El proyecto, que hoy se encuentra en fase de ideas conceptuales, pretende poner a esta casa hacienda, junto a otras de la región, en los itinerarios orquestados para el turismo y forma parte de una estrategia mucho más abarcadora: la de restituir al Valle de los Ingenios su antigua bonanza.
Las acciones ideadas hasta el momento deberán redundar en un mejor aprovechamiento de los valores patrimoniales del inmueble en pos del turismo rural o ecológico, filón con prometedores augurios en el ámbito trinitario.
No obstante, lo principal es intervenir en el sitio sin agredirlo, según defiende con vehemencia Echenagusía, todo un romántico de la restauración: “Cualquier propuesta debe fundamentarse en un enfoque sostenible que revitalice el lugar, pero que no lo convierta en escenografía”, acota.

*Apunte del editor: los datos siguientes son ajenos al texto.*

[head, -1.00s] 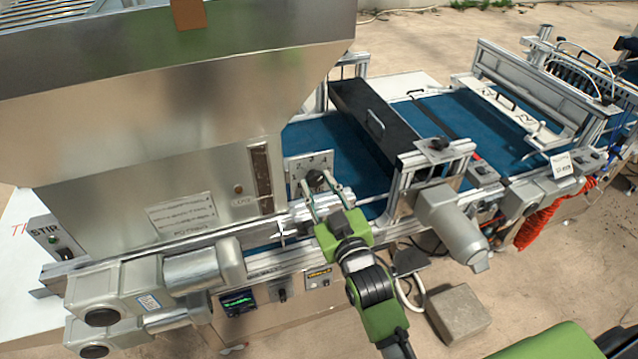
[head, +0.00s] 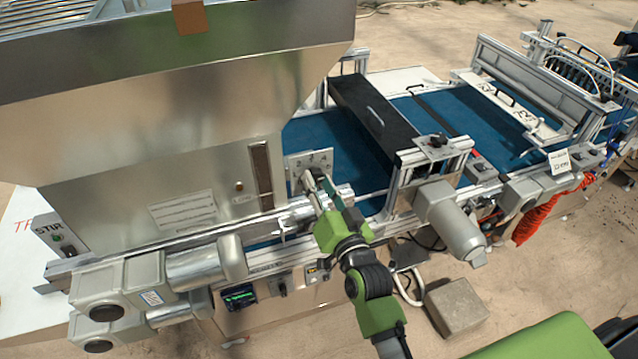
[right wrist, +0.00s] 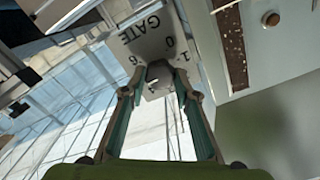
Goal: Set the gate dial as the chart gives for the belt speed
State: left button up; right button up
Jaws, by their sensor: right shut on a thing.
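My right gripper (right wrist: 160,76) is shut on the dial, one finger on each side. In the head view, the same gripper (head: 314,182) reaches the plate (head: 318,160) from below and hides most of the dial. The dial's pointer setting cannot be read. A printed sheet (head: 183,211) is on the hopper front, its text too small to read. A small lit display (head: 239,297) sits below. My left gripper is not in view.
The large steel hopper (head: 150,120) stands left of the plate. The blue belt (head: 340,150) runs behind and to the right, under a black cover (head: 375,115). A grey motor (head: 452,220) juts out right of my arm. A concrete block (head: 457,307) lies on the ground.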

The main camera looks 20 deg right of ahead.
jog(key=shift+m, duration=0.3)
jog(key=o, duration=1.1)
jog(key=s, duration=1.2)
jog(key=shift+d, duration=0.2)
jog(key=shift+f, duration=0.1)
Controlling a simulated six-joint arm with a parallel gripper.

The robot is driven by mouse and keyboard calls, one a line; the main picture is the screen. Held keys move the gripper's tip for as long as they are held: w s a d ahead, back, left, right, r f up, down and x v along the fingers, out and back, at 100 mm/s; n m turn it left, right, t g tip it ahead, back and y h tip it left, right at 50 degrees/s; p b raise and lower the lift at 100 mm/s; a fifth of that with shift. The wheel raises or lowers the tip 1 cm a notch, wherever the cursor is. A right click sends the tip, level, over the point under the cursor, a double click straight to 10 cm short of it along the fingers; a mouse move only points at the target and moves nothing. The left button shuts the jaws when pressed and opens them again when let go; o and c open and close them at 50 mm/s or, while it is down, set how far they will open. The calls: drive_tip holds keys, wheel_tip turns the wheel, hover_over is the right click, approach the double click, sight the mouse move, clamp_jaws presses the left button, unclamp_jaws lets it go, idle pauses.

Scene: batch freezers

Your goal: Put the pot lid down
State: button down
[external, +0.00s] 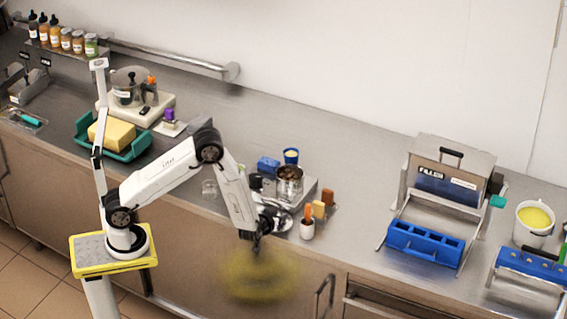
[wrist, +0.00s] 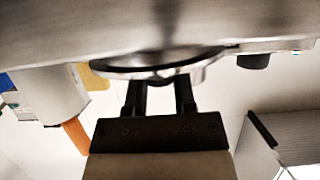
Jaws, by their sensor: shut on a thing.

De modo que, cuando finalmente comience el ajetreo contructivo tan anhelado por pobladores y visitantes, la antigua residencia de los Malibrán irá recobrando los torreones que una vez remataron su terraza, las losas bremesas de los pisos, las puertas y ventanas de maderas preciosas y, desde cada uno de los salones, el espectáculo irrepetible de su vista de ensueño.